> TASK TO CARRY OUT:
How many of the lines that follow contain the word "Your"? Give only the number.

[start]

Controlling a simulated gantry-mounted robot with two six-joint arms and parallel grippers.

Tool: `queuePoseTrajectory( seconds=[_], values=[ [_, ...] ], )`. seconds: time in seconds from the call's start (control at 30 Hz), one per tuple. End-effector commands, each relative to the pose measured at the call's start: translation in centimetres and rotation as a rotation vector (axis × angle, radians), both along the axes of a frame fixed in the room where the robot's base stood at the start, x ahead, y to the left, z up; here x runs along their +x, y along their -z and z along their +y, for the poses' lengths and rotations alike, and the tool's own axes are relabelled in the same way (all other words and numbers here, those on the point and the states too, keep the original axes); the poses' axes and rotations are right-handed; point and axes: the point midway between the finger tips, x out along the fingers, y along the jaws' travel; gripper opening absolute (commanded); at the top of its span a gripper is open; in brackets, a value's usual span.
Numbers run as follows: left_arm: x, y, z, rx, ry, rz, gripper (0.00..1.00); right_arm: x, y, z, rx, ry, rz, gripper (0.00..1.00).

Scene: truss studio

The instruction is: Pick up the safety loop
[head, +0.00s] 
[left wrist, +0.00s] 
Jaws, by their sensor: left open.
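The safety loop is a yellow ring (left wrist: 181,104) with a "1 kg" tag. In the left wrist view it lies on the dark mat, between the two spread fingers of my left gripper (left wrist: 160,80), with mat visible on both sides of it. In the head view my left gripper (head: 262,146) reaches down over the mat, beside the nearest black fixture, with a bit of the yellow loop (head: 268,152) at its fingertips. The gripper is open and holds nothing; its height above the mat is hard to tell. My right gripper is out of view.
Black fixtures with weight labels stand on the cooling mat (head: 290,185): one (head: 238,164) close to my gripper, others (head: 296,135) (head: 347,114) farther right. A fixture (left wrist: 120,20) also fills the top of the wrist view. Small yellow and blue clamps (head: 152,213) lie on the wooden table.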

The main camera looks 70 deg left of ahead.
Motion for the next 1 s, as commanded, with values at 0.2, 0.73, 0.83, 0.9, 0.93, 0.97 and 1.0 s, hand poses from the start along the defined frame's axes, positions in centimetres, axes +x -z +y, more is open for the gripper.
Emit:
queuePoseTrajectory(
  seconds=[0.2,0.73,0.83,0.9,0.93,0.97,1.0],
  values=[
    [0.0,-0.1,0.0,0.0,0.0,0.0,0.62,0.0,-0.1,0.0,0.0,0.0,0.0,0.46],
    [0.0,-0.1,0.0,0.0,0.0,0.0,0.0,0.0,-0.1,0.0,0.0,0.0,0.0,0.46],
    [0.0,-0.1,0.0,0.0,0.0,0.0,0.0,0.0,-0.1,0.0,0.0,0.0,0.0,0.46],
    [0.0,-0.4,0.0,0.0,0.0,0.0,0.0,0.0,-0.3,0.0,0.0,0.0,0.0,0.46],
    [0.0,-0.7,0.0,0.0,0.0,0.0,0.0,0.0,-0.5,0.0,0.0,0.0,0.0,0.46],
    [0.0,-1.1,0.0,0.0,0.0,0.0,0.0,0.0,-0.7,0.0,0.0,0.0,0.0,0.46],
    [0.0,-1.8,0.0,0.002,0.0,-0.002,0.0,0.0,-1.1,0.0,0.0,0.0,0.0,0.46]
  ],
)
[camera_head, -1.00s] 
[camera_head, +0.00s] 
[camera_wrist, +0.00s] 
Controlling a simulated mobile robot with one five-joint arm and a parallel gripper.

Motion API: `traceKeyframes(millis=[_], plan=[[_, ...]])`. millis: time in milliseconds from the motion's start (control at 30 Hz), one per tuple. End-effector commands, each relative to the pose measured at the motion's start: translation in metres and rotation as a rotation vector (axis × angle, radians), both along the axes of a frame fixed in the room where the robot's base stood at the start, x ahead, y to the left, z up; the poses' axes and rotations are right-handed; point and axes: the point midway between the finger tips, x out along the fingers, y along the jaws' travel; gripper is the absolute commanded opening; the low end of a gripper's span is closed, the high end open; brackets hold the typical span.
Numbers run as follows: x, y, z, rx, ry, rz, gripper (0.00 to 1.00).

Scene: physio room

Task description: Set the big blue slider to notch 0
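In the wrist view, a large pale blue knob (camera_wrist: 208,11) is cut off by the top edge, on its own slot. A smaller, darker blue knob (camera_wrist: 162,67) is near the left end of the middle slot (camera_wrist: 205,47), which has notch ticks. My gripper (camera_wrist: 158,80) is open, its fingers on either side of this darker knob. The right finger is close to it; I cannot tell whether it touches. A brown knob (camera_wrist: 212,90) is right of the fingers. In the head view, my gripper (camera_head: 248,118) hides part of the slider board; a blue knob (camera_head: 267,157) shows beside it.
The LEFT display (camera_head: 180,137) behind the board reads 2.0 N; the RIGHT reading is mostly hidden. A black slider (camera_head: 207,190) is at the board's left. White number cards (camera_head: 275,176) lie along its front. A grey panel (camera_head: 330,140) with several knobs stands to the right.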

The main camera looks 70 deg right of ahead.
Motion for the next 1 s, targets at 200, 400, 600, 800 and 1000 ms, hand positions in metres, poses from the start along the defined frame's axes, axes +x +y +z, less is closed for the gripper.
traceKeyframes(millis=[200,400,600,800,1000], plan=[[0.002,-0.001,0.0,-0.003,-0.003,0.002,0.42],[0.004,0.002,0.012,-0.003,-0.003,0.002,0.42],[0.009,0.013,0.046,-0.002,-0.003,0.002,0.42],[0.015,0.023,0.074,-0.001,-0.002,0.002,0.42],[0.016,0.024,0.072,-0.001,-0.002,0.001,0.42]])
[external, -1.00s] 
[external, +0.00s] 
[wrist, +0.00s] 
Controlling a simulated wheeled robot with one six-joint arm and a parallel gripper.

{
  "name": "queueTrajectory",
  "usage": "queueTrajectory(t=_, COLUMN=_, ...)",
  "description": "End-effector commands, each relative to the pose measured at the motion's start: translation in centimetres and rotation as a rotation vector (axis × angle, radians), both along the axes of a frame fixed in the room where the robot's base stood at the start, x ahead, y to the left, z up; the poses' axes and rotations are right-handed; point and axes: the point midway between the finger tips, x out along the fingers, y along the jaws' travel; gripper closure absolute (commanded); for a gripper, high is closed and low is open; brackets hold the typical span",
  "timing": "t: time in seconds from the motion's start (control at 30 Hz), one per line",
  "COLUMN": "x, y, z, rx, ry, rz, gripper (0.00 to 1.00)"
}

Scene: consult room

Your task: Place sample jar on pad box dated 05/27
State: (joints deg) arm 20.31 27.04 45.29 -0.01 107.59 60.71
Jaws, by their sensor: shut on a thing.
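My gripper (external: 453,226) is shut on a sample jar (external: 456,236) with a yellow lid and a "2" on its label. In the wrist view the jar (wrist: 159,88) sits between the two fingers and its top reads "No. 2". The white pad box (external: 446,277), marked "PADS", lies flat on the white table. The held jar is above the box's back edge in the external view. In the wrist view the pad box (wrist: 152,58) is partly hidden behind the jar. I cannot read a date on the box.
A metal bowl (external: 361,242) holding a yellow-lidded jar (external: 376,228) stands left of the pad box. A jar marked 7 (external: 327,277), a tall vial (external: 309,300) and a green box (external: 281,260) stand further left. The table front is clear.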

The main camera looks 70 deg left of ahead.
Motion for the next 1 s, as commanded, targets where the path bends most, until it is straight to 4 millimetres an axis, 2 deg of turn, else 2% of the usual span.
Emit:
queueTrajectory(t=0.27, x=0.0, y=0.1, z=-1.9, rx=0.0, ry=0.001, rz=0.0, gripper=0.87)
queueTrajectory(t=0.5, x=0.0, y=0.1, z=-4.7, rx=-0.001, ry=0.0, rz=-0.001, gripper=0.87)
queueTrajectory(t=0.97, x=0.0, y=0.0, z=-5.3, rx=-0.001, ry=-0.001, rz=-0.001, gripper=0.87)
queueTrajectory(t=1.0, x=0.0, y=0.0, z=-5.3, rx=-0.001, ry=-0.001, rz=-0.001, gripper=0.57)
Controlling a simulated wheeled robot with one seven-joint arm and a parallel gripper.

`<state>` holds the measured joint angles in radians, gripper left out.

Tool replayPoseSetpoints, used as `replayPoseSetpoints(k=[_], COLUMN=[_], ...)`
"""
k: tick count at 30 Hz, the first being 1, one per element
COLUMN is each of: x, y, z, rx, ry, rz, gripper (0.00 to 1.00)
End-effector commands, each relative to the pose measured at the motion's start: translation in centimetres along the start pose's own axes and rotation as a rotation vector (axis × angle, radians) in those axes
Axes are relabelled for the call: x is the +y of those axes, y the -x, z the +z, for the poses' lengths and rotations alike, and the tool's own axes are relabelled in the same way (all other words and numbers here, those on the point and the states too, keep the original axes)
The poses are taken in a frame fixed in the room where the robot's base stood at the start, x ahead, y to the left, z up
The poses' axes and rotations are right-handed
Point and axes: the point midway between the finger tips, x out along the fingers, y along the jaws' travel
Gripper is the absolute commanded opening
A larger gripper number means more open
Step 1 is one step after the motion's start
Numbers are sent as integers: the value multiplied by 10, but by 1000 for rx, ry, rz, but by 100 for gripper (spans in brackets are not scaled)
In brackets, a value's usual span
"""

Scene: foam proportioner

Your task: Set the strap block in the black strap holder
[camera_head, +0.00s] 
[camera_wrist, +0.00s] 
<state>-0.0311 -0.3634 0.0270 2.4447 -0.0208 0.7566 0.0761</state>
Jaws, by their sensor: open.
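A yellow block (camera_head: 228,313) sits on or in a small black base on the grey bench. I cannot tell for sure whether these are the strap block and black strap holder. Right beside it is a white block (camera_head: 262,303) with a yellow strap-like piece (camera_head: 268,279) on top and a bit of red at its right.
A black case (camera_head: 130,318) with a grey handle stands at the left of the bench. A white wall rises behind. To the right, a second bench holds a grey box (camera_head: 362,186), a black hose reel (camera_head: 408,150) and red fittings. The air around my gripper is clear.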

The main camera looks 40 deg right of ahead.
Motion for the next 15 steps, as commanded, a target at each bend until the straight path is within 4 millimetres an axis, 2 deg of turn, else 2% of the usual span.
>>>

[end]

> EXERCISE OUTPUT:
2